Sensationslust und Voyeurismus – Giallo-Reihe in Wien

Italienische Krimis, die ihre Kraft aus der Perversion schöpfen und sich ganz dem visuellen Exzess hingeben: Ein E-Mail-Gespräch auf der Suche nach der Essenz und dem besonderen Reiz des Giallo.


Im Giallo gibt es keinen unschuldigen Blick

Lukas: Eine meiner Lieblingsszenen in den Filmen, die wir die Woche über gesehen haben, ist aus einem wüsten Polizeifilm-Giallo-Crossover von Massimo Dallamano, der im Original La polizia chiede aiuto (wörtlich: Die Polizei bittet um Mithilfe) heißt. Eine Witwe soll ihren ermordeten Mann im Leichenschauhaus identifizieren. Er wurde vom Killer übelst zugerichtet, regelrecht in Stücke geschnitten. Deshalb wird er vom Gerichtsmediziner erst komplett zugedeckt, der Witwe wird dann lediglich sein Kopf gezeigt. Sie ist damit aber nicht einverstanden und meint, aggressiv und gierig: „Nein, ich will alles sehen, was sie ihm angetan haben.“ Dann wird das Laken beiseite geschlagen und es folgt eine Großaufnahme ihres Gesichts, wie sie entsetzt aufschreit.
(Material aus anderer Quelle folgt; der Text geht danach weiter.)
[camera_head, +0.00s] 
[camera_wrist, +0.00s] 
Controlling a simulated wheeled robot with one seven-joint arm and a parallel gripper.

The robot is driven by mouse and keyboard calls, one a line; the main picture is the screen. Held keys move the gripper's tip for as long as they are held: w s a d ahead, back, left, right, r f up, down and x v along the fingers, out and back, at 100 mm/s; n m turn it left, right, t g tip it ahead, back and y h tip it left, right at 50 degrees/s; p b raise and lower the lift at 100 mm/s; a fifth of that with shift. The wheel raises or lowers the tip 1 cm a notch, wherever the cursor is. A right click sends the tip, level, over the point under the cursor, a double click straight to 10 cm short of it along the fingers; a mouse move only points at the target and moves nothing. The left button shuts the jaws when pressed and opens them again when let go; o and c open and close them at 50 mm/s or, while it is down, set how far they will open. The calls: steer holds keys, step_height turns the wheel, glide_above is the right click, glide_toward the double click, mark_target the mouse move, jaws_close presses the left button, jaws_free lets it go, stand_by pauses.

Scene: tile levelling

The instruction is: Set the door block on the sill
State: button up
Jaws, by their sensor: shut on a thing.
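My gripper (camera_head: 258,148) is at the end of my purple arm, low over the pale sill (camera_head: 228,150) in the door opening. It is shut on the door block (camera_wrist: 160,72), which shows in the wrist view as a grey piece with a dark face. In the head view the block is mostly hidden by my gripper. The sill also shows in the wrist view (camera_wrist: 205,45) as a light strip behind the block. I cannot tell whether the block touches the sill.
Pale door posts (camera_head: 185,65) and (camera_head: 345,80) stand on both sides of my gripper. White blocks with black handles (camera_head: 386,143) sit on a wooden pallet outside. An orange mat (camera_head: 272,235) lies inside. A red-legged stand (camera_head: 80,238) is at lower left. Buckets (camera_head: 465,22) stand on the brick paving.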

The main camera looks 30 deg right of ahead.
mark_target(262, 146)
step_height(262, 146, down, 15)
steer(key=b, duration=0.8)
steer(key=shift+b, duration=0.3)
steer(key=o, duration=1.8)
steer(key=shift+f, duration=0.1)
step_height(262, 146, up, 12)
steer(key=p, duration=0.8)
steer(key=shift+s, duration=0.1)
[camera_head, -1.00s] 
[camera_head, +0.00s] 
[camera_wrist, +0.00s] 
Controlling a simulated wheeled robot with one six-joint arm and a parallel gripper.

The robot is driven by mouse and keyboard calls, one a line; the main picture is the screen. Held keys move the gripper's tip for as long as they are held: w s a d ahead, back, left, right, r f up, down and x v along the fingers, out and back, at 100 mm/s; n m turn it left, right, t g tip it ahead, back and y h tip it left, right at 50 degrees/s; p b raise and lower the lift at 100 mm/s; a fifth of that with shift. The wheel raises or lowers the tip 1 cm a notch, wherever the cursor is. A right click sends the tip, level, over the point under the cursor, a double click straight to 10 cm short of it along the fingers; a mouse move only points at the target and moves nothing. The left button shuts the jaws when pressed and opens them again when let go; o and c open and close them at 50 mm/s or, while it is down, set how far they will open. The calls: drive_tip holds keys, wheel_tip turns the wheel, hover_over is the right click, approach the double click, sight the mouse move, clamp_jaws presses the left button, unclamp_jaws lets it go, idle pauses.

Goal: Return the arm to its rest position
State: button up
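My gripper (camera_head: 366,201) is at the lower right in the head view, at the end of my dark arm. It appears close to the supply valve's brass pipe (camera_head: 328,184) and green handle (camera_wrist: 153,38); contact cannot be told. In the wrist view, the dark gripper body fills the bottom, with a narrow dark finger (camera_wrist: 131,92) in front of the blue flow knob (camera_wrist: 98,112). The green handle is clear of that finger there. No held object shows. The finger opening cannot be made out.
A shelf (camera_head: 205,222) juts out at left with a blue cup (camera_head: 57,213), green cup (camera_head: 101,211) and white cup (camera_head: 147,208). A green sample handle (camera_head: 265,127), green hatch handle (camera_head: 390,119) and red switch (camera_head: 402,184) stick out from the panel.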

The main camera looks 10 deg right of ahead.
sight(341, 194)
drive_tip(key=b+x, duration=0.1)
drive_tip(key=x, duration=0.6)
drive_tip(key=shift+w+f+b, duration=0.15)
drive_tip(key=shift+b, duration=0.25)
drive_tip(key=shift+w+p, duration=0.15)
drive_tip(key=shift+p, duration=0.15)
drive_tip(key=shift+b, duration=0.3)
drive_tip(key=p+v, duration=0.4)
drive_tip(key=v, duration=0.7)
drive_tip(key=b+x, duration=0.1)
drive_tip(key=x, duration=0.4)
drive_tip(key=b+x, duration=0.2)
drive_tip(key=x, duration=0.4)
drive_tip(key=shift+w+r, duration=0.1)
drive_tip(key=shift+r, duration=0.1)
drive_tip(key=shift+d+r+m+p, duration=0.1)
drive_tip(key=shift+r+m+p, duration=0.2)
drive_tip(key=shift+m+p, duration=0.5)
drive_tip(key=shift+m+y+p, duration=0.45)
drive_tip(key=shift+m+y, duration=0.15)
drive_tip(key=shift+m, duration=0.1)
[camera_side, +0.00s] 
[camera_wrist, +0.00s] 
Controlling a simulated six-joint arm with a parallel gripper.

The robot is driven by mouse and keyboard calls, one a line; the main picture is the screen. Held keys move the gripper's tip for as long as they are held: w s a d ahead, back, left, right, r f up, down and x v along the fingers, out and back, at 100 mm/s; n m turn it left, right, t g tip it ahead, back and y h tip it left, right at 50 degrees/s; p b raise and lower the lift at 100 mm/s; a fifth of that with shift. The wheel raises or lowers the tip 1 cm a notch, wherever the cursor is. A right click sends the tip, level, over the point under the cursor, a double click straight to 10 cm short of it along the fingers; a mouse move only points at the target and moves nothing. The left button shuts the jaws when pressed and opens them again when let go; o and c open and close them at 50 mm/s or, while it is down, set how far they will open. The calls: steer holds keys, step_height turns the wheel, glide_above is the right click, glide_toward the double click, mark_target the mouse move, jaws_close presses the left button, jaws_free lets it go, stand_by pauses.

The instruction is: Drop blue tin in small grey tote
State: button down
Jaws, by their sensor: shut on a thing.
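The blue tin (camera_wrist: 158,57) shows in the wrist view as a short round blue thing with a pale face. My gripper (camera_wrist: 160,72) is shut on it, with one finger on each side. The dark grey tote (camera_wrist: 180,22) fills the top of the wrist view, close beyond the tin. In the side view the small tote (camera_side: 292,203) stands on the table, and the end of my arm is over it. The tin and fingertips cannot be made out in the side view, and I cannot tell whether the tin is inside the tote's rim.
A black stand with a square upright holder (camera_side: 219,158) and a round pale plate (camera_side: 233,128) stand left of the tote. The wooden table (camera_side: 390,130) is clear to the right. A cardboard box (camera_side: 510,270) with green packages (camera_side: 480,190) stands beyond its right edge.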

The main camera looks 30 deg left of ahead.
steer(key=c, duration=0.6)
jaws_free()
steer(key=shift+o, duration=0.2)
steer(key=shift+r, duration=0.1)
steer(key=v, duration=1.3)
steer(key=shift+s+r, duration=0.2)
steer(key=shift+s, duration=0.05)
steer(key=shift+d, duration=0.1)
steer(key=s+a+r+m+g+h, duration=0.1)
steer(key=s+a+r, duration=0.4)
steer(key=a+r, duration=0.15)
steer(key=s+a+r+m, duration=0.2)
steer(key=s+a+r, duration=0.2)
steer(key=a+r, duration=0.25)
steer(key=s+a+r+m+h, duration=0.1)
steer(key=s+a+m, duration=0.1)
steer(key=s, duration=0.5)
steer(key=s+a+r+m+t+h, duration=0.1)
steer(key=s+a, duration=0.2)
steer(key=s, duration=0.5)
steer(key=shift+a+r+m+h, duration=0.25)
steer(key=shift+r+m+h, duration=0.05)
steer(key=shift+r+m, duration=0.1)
Der eigentliche Clou der Szene ist aber, dass sie ihren Mann eigentlich verabscheut. Die beiden leben schon längst nicht mehr zusammen, er schläft mit seiner Sekretärin und vorher hatte die Ehefrau noch gemeint, sie wolle „den Bastard“ nie wiedersehen. Wenn sie ihn dann kurz darauf, als Toten, trotzdem anschauen möchte und zwar so ausführlich wie möglich, dann vermutlich auch, weil das ihren Hassgefühlen entspricht, vielleicht sogar ihren eigenen Mordfantasien. Wobei man gleichzeitig nicht so recht weiß (vielleicht weiß sie es auch selbst nicht), was sie sich von dem Anblick erwartet. Schadenfreude passt ja nicht so recht zur Situation, weil sie nur noch eine verhackstückte Leiche vor sich hat und gar nicht mehr die Reaktion ihres gedemütigten, oder besiegten, Gegenüber genießen kann. Aber der offene Anblick des Schreckens ist dann sowieso so krass, dass alle ihre Vorüberlegungen hinfällig werden und sie sich dem reinen, absoluten Affekt hingibt. Dieser Reaction Shot ist der eigentliche Höhepunkt der Szene.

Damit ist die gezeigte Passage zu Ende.